Years ago when I was singing for my supper (actually for my rent), I realized that playing covers for four hours in dodgy jazz cubs and hotel wine bars would make me lose my mind. For a pianist/keyboardist, it was a great apprenticeship but after a few too many “Do you know anything from Cats?” requests, and being the antithesis of a lounge singer, I started to reimagine as many standards/hits/classics/show tunes as I could! Here are five things I've learned about covering other people's songs.

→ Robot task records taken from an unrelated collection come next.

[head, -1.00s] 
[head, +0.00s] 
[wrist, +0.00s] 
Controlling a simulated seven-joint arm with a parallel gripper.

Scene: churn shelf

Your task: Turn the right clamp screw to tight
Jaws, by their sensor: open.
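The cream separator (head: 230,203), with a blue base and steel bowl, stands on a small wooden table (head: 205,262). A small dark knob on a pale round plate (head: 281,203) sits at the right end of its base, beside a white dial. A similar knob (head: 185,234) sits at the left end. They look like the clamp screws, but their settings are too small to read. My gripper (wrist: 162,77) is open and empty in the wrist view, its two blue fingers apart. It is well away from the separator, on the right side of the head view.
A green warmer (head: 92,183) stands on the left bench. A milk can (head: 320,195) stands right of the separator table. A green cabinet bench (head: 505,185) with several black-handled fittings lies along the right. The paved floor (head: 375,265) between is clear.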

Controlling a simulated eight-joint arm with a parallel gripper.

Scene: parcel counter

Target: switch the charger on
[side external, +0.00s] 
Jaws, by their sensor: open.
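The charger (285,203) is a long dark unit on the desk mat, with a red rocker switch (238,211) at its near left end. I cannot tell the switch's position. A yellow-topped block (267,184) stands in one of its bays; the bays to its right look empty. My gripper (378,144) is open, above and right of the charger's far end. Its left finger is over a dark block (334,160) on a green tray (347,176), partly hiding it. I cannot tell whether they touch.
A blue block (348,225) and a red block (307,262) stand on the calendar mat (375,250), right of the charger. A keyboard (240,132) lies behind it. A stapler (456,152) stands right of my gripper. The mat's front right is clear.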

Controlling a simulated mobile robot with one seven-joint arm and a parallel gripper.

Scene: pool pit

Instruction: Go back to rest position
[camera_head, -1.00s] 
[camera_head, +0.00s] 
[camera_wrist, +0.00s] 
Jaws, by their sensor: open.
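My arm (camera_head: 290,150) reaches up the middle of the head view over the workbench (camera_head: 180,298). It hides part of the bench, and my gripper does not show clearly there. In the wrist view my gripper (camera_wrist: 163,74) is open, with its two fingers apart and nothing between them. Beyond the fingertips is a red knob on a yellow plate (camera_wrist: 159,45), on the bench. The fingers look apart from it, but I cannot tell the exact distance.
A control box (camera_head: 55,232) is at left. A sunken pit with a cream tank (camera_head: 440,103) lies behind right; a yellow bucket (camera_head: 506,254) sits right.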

1. Bring Your Life Into the Song

Being a confessional songwriter and viewing music as something close to religion, I’ve always needed to mean what I sing and deliver it straight from the heart, so I found my own life and truths in each one. Having musical dyslexia has always meant that I play what feels good and sounds satisfying to me. I’m in heaven finding those "goose bump" inversions and progressions that create the landscape for me to sing over and thankfully, audiences are carried along with me in this act of re-discovery. I’ve included one or two on every record over the years, starting with my heat filled bossa nova version of “Smoke on The Water." I love bringing female sensuality to rock anthems (and yes, Deep Purple loved it)! 

2. Stake a Perspective 

People ask me how I start my process, and I give them the example of the first track of my new album redisCOVERed, which my husband brilliantly suggested. A million miles from my musical world, Drake's “Hotline Bling” seemed like a crazy idea for a cover. But when I sat down with the lyrics I immediately saw myself in a couple of the verses. I remember being so in love with a man who really wasn’t that into me. I’d wait days, weeks, months for his call, torturing myself, of course. So my version drips with yearning and those desperate, addictive feelings we’ve all felt in a one-sided love affair. It’s a really keyboard driven version with Satie-esque high notes that when mixed with a classical glockenspiel line emphasize the ghost of a ringing phone and a past life.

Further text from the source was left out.